[start Items]

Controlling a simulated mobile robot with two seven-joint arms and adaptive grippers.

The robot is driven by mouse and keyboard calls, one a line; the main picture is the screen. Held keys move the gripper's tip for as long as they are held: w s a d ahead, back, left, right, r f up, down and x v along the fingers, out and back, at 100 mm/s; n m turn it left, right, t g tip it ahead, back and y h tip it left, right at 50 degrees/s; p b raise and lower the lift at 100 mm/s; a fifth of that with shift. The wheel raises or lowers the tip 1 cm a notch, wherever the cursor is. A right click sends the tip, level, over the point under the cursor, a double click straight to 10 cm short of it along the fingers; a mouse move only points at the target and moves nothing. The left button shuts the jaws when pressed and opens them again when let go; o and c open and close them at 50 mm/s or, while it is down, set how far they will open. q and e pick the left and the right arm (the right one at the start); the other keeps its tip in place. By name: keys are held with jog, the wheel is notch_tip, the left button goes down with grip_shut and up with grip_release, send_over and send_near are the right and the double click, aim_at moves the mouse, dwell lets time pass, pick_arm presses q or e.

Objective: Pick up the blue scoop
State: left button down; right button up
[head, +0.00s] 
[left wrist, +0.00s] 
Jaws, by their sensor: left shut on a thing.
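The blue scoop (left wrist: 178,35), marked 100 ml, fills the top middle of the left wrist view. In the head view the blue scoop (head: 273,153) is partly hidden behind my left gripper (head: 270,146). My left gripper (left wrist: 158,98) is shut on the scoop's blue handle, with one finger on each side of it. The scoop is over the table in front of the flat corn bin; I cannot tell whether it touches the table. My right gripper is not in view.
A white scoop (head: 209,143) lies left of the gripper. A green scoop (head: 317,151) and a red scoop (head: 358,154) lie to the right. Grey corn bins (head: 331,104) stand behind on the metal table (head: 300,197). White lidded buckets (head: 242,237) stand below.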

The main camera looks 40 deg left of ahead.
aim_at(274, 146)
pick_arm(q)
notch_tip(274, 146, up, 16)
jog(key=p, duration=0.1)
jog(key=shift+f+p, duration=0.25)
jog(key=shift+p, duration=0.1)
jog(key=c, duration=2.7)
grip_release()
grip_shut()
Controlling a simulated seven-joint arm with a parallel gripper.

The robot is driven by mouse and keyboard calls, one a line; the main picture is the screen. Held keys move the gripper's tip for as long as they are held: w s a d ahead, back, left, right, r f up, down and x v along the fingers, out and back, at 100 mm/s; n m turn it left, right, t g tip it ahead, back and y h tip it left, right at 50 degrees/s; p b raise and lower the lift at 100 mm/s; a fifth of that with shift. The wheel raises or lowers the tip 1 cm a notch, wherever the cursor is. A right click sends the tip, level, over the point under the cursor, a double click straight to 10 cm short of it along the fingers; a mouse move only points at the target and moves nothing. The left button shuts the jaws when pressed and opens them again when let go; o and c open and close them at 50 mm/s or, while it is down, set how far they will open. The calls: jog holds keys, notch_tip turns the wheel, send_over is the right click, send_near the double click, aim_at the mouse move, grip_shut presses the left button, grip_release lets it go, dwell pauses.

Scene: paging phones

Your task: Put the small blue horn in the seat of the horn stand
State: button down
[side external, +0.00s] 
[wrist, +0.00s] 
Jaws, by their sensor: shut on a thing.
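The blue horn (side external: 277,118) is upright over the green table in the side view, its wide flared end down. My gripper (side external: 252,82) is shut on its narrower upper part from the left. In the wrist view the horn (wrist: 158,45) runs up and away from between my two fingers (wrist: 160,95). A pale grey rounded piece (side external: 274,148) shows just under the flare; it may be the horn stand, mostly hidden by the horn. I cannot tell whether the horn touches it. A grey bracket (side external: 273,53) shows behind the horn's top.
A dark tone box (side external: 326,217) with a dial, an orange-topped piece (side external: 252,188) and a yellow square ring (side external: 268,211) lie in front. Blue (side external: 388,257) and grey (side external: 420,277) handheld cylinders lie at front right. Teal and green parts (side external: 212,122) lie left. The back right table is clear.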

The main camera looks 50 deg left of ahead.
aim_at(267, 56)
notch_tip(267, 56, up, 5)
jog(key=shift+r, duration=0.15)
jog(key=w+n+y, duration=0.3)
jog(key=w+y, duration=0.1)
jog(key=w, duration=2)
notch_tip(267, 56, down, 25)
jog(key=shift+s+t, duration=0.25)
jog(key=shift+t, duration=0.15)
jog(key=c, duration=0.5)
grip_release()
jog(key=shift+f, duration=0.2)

[end Items]

■ Task requirements
Reproduce the complete set of lines precisely as supplied.

■ Complete response
Controlling a simulated mobile robot with two seven-joint arms and adaptive grippers.

The robot is driven by mouse and keyboard calls, one a line; the main picture is the screen. Held keys move the gripper's tip for as long as they are held: w s a d ahead, back, left, right, r f up, down and x v along the fingers, out and back, at 100 mm/s; n m turn it left, right, t g tip it ahead, back and y h tip it left, right at 50 degrees/s; p b raise and lower the lift at 100 mm/s; a fifth of that with shift. The wheel raises or lowers the tip 1 cm a notch, wherever the cursor is. A right click sends the tip, level, over the point under the cursor, a double click straight to 10 cm short of it along the fingers; a mouse move only points at the target and moves nothing. The left button shuts the jaws when pressed and opens them again when let go; o and c open and close them at 50 mm/s or, while it is down, set how far they will open. q and e pick the left and the right arm (the right one at the start); the other keeps its tip in place. By name: keys are held with jog, the wheel is notch_tip, the left button goes down with grip_shut and up with grip_release, send_over and send_near are the right and the double click, aim_at moves the mouse, dwell lets time pass, pick_arm presses q or e.

Objective: Pick up the blue scoop
State: left button down; right button up
[head, +0.00s] 
[left wrist, +0.00s] 
Jaws, by their sensor: left shut on a thing.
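The blue scoop (left wrist: 178,35), marked 100 ml, fills the top middle of the left wrist view. In the head view the blue scoop (head: 273,153) is partly hidden behind my left gripper (head: 270,146). My left gripper (left wrist: 158,98) is shut on the scoop's blue handle, with one finger on each side of it. The scoop is over the table in front of the flat corn bin; I cannot tell whether it touches the table. My right gripper is not in view.
A white scoop (head: 209,143) lies left of the gripper. A green scoop (head: 317,151) and a red scoop (head: 358,154) lie to the right. Grey corn bins (head: 331,104) stand behind on the metal table (head: 300,197). White lidded buckets (head: 242,237) stand below.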

The main camera looks 40 deg left of ahead.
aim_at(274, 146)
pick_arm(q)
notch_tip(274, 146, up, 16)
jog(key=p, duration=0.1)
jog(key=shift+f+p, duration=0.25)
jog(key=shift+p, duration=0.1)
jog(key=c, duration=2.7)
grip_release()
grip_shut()
Controlling a simulated seven-joint arm with a parallel gripper.

The robot is driven by mouse and keyboard calls, one a line; the main picture is the screen. Held keys move the gripper's tip for as long as they are held: w s a d ahead, back, left, right, r f up, down and x v along the fingers, out and back, at 100 mm/s; n m turn it left, right, t g tip it ahead, back and y h tip it left, right at 50 degrees/s; p b raise and lower the lift at 100 mm/s; a fifth of that with shift. The wheel raises or lowers the tip 1 cm a notch, wherever the cursor is. A right click sends the tip, level, over the point under the cursor, a double click straight to 10 cm short of it along the fingers; a mouse move only points at the target and moves nothing. The left button shuts the jaws when pressed and opens them again when let go; o and c open and close them at 50 mm/s or, while it is down, set how far they will open. The calls: jog holds keys, notch_tip turns the wheel, send_over is the right click, send_near the double click, aim_at the mouse move, grip_shut presses the left button, grip_release lets it go, dwell pauses.

Scene: paging phones

Your task: Put the small blue horn in the seat of the horn stand
State: button down
[side external, +0.00s] 
[wrist, +0.00s] 
Jaws, by their sensor: shut on a thing.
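The blue horn (side external: 277,118) is upright over the green table in the side view, its wide flared end down. My gripper (side external: 252,82) is shut on its narrower upper part from the left. In the wrist view the horn (wrist: 158,45) runs up and away from between my two fingers (wrist: 160,95). A pale grey rounded piece (side external: 274,148) shows just under the flare; it may be the horn stand, mostly hidden by the horn. I cannot tell whether the horn touches it. A grey bracket (side external: 273,53) shows behind the horn's top.
A dark tone box (side external: 326,217) with a dial, an orange-topped piece (side external: 252,188) and a yellow square ring (side external: 268,211) lie in front. Blue (side external: 388,257) and grey (side external: 420,277) handheld cylinders lie at front right. Teal and green parts (side external: 212,122) lie left. The back right table is clear.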

The main camera looks 50 deg left of ahead.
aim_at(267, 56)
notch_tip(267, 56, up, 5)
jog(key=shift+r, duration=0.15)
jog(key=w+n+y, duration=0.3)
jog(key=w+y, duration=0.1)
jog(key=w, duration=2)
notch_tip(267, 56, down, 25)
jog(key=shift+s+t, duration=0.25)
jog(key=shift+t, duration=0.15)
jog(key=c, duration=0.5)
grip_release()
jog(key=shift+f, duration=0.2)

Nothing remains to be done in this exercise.